(Records of robot episodes)
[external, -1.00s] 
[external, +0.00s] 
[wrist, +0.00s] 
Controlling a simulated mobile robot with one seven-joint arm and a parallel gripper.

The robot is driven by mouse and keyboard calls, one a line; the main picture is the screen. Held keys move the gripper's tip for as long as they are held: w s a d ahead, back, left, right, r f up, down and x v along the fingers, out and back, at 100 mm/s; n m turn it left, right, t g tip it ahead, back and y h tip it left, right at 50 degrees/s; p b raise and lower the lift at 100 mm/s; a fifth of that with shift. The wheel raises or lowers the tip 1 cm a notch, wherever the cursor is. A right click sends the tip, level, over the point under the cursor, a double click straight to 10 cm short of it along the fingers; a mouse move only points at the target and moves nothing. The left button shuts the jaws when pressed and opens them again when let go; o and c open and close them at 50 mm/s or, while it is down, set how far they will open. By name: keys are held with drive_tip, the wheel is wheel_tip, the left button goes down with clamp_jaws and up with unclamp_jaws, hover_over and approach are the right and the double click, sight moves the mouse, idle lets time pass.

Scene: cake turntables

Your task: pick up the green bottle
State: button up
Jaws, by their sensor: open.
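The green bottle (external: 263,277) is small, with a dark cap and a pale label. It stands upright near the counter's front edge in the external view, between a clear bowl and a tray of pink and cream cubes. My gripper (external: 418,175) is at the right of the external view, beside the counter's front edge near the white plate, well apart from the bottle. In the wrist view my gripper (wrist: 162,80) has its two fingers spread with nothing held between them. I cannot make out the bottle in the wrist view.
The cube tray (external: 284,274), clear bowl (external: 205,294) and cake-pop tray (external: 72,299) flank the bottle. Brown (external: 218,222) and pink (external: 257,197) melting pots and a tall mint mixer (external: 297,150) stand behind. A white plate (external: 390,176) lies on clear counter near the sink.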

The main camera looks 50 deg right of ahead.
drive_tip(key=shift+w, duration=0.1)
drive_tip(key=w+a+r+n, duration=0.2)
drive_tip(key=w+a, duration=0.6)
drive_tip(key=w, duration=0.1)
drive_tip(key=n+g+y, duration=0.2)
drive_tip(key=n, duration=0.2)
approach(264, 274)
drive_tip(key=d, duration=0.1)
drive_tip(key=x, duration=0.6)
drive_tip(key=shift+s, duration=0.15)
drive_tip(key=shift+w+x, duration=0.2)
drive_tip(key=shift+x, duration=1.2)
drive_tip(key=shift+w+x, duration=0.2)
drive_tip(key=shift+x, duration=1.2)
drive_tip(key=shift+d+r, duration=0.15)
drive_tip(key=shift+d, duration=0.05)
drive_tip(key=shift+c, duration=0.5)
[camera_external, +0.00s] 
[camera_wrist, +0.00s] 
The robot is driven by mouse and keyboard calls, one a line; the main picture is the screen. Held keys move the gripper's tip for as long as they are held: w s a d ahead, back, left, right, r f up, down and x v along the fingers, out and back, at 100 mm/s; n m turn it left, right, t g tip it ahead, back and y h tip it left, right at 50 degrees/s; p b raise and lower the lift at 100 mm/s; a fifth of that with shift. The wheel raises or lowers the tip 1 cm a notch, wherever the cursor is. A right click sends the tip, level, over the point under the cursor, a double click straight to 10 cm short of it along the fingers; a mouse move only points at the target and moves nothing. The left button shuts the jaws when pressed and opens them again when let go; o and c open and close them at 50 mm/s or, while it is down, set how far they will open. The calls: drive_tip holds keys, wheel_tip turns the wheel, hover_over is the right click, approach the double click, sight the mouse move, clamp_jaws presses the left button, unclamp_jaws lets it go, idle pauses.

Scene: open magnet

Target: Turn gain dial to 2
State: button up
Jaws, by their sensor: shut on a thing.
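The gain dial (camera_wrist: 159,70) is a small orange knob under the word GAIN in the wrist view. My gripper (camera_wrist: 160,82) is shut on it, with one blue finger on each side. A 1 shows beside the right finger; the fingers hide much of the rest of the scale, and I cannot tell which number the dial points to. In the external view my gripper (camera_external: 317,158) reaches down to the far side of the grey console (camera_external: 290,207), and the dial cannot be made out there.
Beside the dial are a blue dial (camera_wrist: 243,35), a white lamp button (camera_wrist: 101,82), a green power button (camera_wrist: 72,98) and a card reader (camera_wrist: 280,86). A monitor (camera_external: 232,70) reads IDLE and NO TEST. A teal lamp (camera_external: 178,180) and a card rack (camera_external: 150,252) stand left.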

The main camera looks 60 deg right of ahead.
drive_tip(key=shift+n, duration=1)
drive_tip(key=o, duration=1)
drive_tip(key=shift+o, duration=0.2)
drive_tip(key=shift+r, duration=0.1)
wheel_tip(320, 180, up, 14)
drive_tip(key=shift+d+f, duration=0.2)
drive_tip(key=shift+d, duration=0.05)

*WHAT YOU WILL DO:*
Reproduce word for word the lines of the records above, beginning at the first and ending with the line where "Controlling a simulated" appears, and nothing past it.

*ANSWER TO THE PROBLEM:*
[external, -1.00s] 
[external, +0.00s] 
[wrist, +0.00s] 
Controlling a simulated mobile robot with one seven-joint arm and a parallel gripper.

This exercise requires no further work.